CORPUS CHRISTI, Texas — As the legal process between the Jones family and Nueces County officials drags on behind closed doors in regard to Padre Balli Park's fate, one county commissioner is indicating that Nueces County Judge Barbara Canales acted unilaterally in regard to the case.
6 Investigates has been digging into documents surrounding issues at the heart of the problem.
A Jones family attorney sent a letter to Nueces County demanding action regarding its use of Padre Balli Park several months ago. The letter claims the county violated an agreement struck in 1949 -- and now the family has threatened to revoke the county's use of the land, jeopardizing public access to nearly 400 acres of parkland.
Problems between the family and the county arose after Canales signed a deed-restriction document in October 2020 that would provide 15 acres of wetlands mitigation for a private developer. Because the developer's project would displace wetlands, they are required to mitigate, or replace, a certain amount of wetlands.
County documents indicate Baker Wotring LLP was hired in January 2020 to provide mitigation work for the county, and that firm developed the deed-restriction document. Canales said she signed the document on the firm's advice.
“I signed a document titled 'deed restriction,' upon the advice of counsel, that was authorized by the commissioner’s court,” she said. “Our counsel was hired by commissioner’s court, and with the approval and direction of the county attorney, and that counsel asked me to sign a document that was labeled 'deed restriction.' ”
But Pct. 2 Commissioner Joe A. Gonzalez said Baker Wotring was not hired to develop a deed-restriction document, but rather to develop policies on wetlands and mitigation.
“We didn’t authorize that,” he said. "We authorized him to work on Nueces County policies on dealing with mitigating wetlands.”
“So, the attorney was paid $18,000, and we’re thinking he had done those two things for us, but he did not do those things for us,” Gonzalez added. “What he was doing during those months was trying to get wording for the restriction that was signed by the judge (Canales), and not even the county clerk signed off on it because it wasn’t right.”
Gonzalez said that he didn’t receive a draft of the mitigation plan until March, and when he asked for a draft from 2020, one was never provided.

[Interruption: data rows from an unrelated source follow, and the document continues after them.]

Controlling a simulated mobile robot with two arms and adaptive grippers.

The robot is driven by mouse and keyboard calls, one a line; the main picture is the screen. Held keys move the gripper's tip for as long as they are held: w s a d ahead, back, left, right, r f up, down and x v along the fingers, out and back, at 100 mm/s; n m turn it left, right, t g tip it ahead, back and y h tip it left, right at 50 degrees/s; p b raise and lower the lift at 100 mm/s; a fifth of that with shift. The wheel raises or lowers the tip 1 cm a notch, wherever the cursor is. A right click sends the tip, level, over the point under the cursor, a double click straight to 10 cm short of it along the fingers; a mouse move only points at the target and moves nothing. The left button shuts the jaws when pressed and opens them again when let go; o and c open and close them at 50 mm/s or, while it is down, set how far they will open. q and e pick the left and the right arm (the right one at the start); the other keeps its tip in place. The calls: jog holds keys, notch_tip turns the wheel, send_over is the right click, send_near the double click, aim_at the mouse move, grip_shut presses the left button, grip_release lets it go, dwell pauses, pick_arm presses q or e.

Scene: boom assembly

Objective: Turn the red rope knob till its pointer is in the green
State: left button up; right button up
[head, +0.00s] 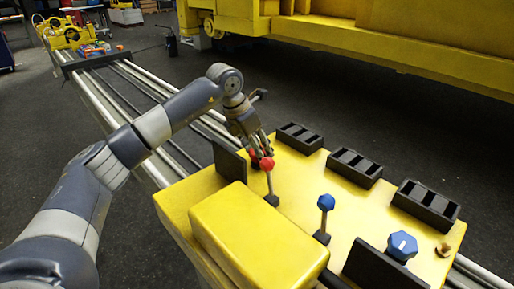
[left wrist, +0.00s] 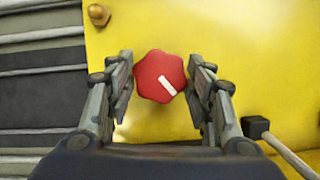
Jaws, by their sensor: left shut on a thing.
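The red rope knob (left wrist: 153,82) is a lobed red knob with a white mark that points to the lower right in the left wrist view. My left gripper (left wrist: 160,85) is shut on it, one finger on each side. In the head view the left gripper (head: 262,150) is at the far left part of the yellow console (head: 290,180) and mostly hides the knob. A red-topped lever (head: 267,165) stands just in front of the gripper. No green zone shows in either view. My right gripper is not in view.
A blue-topped lever (head: 326,203) and a blue knob (head: 402,245) are on the right of the console. Black slotted boxes (head: 354,167) line its far edge. Black upright panels (head: 229,161) and a raised yellow box (head: 255,240) stand nearby.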

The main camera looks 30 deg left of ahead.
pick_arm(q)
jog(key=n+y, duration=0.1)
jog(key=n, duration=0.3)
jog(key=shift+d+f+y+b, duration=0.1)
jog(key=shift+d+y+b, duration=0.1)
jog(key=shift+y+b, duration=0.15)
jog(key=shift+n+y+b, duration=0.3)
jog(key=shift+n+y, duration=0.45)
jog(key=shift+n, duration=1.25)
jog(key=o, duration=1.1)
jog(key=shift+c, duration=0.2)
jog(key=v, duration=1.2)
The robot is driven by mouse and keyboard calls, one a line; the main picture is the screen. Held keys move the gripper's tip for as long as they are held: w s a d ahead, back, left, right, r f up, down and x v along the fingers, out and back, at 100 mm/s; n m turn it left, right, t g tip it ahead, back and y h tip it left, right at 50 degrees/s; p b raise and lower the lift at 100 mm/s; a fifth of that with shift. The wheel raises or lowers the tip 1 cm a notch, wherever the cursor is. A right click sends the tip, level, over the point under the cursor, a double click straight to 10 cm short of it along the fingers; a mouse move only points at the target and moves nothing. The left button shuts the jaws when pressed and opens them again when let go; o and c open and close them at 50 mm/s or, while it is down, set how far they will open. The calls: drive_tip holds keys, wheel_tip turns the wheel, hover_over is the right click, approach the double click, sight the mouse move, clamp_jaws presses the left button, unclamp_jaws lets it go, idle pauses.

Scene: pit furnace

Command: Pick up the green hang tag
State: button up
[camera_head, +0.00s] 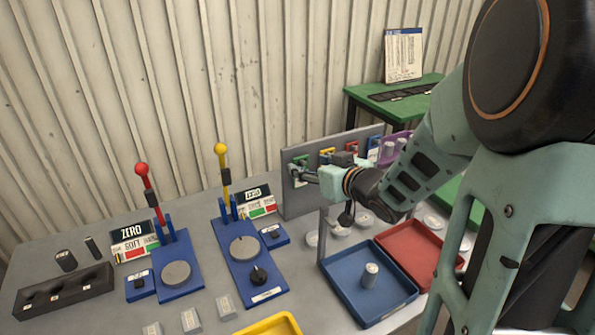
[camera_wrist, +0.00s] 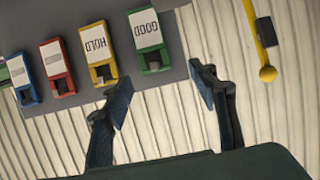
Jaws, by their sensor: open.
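The green hang tag (camera_wrist: 152,59), with a white label reading GOOD, hangs on a grey board (camera_head: 300,205). In the wrist view it is upside down at the top middle. In the head view its green top (camera_head: 300,160) shows just above my gripper (camera_head: 304,175). In the wrist view my gripper (camera_wrist: 162,88) is open and empty. Its two fingertips are spread either side of the tag's line, with the tag's green end a little beyond the gap. I cannot tell the exact depth between them.
A yellow HOLD tag (camera_wrist: 101,72) hangs close beside the green one, then a red tag (camera_wrist: 57,68) and a blue tag (camera_wrist: 24,85). A yellow lever (camera_head: 223,165) stands left of the board. Blue (camera_head: 335,288) and red (camera_head: 440,235) trays lie below my arm.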

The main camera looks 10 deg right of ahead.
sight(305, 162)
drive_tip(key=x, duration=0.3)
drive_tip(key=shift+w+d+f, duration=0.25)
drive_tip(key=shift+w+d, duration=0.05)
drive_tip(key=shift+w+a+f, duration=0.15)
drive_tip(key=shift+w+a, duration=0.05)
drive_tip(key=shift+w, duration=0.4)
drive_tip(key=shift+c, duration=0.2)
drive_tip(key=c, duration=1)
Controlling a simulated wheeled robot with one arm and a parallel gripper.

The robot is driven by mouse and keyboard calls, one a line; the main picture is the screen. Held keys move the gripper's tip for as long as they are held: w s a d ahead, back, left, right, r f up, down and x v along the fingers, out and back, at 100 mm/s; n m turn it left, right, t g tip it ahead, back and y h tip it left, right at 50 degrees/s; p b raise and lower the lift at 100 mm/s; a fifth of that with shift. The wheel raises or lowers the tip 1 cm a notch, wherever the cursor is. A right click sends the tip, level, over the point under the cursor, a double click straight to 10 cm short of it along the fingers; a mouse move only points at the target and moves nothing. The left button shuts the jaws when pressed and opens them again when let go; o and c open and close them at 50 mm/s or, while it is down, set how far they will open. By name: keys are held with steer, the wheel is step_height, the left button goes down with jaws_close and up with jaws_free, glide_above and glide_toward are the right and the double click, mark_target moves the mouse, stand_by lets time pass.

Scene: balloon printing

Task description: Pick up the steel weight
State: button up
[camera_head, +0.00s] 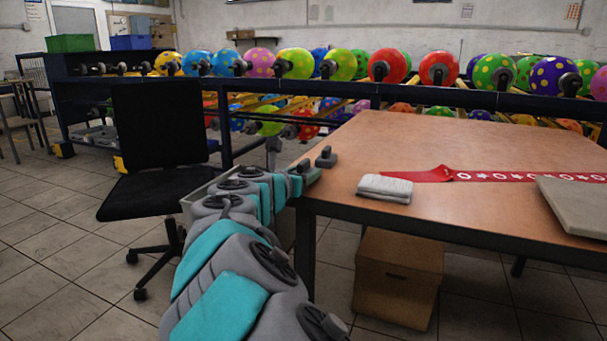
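My arm reaches up from the bottom of the picture to the table's left edge.
On the table lie a folded white cloth (385,188), a red printed strip (500,175) and a grey slab (578,205). A black office chair (158,125) stands left of my arm. A cardboard box (397,280) is under the table. Racks of colourful balloons line the back.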

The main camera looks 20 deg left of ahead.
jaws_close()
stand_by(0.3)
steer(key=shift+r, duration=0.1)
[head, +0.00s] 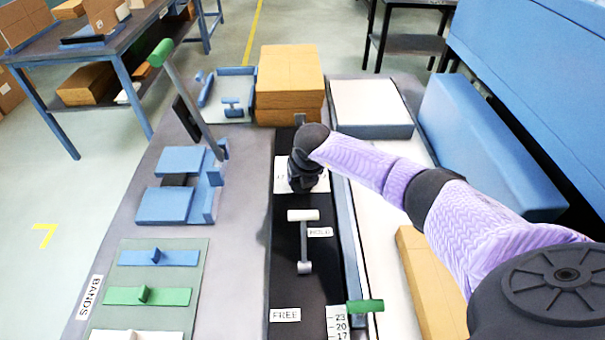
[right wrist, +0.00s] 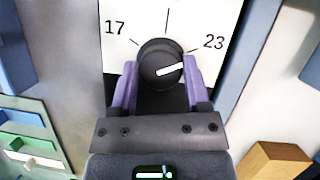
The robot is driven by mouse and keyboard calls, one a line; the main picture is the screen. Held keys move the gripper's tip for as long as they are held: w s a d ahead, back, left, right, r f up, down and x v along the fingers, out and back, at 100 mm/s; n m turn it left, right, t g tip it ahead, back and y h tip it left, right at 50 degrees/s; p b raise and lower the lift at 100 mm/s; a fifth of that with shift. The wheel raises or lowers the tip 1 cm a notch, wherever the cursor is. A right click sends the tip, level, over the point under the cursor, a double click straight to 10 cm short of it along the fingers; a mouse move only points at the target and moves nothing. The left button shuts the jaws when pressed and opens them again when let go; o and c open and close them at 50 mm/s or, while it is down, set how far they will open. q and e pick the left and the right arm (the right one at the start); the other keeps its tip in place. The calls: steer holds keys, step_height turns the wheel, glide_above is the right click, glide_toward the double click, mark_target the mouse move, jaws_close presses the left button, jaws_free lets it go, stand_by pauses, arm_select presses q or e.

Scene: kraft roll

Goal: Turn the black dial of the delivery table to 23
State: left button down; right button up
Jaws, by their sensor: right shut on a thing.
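The black dial (right wrist: 160,65) sits on a white plate (right wrist: 222,15) marked 17 at left and 23 at right, with a tick between them at the top. The dial's white pointer line points right and slightly up, close to the 23 tick; I cannot tell whether it lines up exactly. My right gripper (right wrist: 158,85) is shut on the dial, one purple finger on each side. In the head view my right gripper (head: 303,180) hides the dial and covers much of its white plate (head: 318,184). My left gripper is not in view.
On the delivery table, a lever with white ends (head: 304,240) stands close in front, beside the HOLD label (head: 320,232). Brown boxes (head: 290,80) stand behind my gripper. A green-ended lever (head: 185,90) rises at left. A numbered scale (head: 339,323) has a green handle (head: 365,306).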

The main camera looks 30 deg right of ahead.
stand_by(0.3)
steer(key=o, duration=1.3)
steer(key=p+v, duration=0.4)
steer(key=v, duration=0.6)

“This really upset me because from the beginning it was wrong," he said. "We never approved any kind of signature from her (Canales) to sign anything. It should have gone through us. The attorney should have gone through commissioners' court, and he admitted it to us — that he had done wrong.”
Documents also obtained, some from Canales’ staff, indicated the deed-restriction document would need to be voted on by commissioners' court — a point Canales disputes.
“The deed restriction is a statement," she said. "It’s a recitation of facts, and that document was to go to the corps of engineers, which it did, and then — if, and only if — certain action would be taken in the future, on a hypothetical basis, then it would go to Coastal Parks Board. That’s the proper process. It would not have come to commissioners' court. Coastal Parks Board would have potentially acted on any action.”
KRIS 6 News spoke to two members of the Coastal Parks Board, who told us that the decision surrounding Padre Balli and the deed restriction did not involve them.
The Coastal Parks Board previously shot down the idea in 2016, on the advice of the county attorney, that any such plan would interfere with the Jones family rights.
Last month, Canales and commissioners John Marez and Roberto Hernandez voted to accept a resolution that reads — in part — to “resolve an issue and avoid a dispute regarding the Padre Balli Park, the Court hereby authorizes Nueces County Judge Barbara Canales to sign and finalize the Notice Regarding Deed Restriction.”
We asked for clarification on this resolution from county attorney Jenny Dorsey, and she said nothing has been filed with the county clerk, and she could not provide any further clarification on what the resolution may be.
Gonzalez says going forward, he believes things need to be corrected.
“No more," he said. "We’ve got to stop. Things have to be done the way they are supposed to be done, according to policies and procedures."